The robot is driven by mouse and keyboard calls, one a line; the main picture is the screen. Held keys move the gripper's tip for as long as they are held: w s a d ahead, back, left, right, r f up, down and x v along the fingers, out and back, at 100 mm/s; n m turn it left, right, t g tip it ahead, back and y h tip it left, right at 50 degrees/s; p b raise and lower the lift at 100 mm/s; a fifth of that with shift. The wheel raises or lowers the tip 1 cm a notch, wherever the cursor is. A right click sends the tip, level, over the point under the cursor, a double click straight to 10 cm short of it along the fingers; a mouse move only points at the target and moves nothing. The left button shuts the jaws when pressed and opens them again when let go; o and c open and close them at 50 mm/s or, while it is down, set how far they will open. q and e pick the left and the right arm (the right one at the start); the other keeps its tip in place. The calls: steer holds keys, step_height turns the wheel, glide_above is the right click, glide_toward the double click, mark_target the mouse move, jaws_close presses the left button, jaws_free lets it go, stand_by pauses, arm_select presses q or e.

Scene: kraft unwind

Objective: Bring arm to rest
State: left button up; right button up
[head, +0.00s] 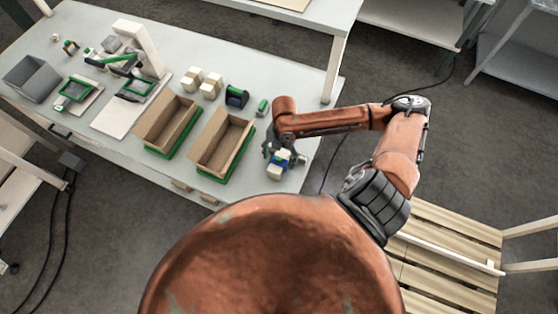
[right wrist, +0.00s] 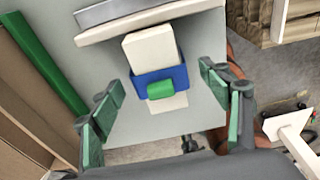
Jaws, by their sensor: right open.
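My right arm reaches from the right over the table's near right end in the head view. My right gripper (head: 275,156) points down there, and in the right wrist view (right wrist: 165,110) its two green-padded fingers are spread wide apart. Between and beyond them is a cream block with a blue band and a green knob (right wrist: 160,80), apart from both fingers. The same block (head: 279,163) shows in the head view near the table's right edge, partly hidden by the gripper. My left gripper is not in view.
Two open cardboard boxes in green trays (head: 195,172) stand left of the gripper. Cream blocks (head: 211,84), a dark green-topped item (head: 236,97) and a grey bin (head: 33,78) are on the table (head: 290,86). A wooden pallet (head: 450,250) lies on the floor at right.

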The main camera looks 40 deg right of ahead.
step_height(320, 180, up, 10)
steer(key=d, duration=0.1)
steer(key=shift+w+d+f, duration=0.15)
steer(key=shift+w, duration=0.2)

......

Brief: Repeat verbatim all the material, but not the pictures.

Task solution:
The robot is driven by mouse and keyboard calls, one a line; the main picture is the screen. Held keys move the gripper's tip for as long as they are held: w s a d ahead, back, left, right, r f up, down and x v along the fingers, out and back, at 100 mm/s; n m turn it left, right, t g tip it ahead, back and y h tip it left, right at 50 degrees/s; p b raise and lower the lift at 100 mm/s; a fifth of that with shift. The wheel raises or lowers the tip 1 cm a notch, wherever the cursor is. A right click sends the tip, level, over the point under the cursor, a double click straight to 10 cm short of it along the fingers; a mouse move only points at the target and moves nothing. The left button shuts the jaws when pressed and opens them again when let go; o and c open and close them at 50 mm/s or, while it is down, set how far they will open. q and e pick the left and the right arm (the right one at the start); the other keeps its tip in place. The calls: steer holds keys, step_height turns the wheel, glide_above is the right click, glide_toward the double click, mark_target the mouse move, jaws_close presses the left button, jaws_free lets it go, stand_by pauses, arm_select presses q or e.

Scene: kraft unwind

Objective: Bring arm to rest
State: left button up; right button up
[head, +0.00s] 
[right wrist, +0.00s] 
Jaws, by their sensor: right open.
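My right arm reaches from the right over the table's near right end in the head view. My right gripper (head: 275,156) points down there, and in the right wrist view (right wrist: 165,110) its two green-padded fingers are spread wide apart. Between and beyond them is a cream block with a blue band and a green knob (right wrist: 160,80), apart from both fingers. The same block (head: 279,163) shows in the head view near the table's right edge, partly hidden by the gripper. My left gripper is not in view.
Two open cardboard boxes in green trays (head: 195,172) stand left of the gripper. Cream blocks (head: 211,84), a dark green-topped item (head: 236,97) and a grey bin (head: 33,78) are on the table (head: 290,86). A wooden pallet (head: 450,250) lies on the floor at right.

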The main camera looks 40 deg right of ahead.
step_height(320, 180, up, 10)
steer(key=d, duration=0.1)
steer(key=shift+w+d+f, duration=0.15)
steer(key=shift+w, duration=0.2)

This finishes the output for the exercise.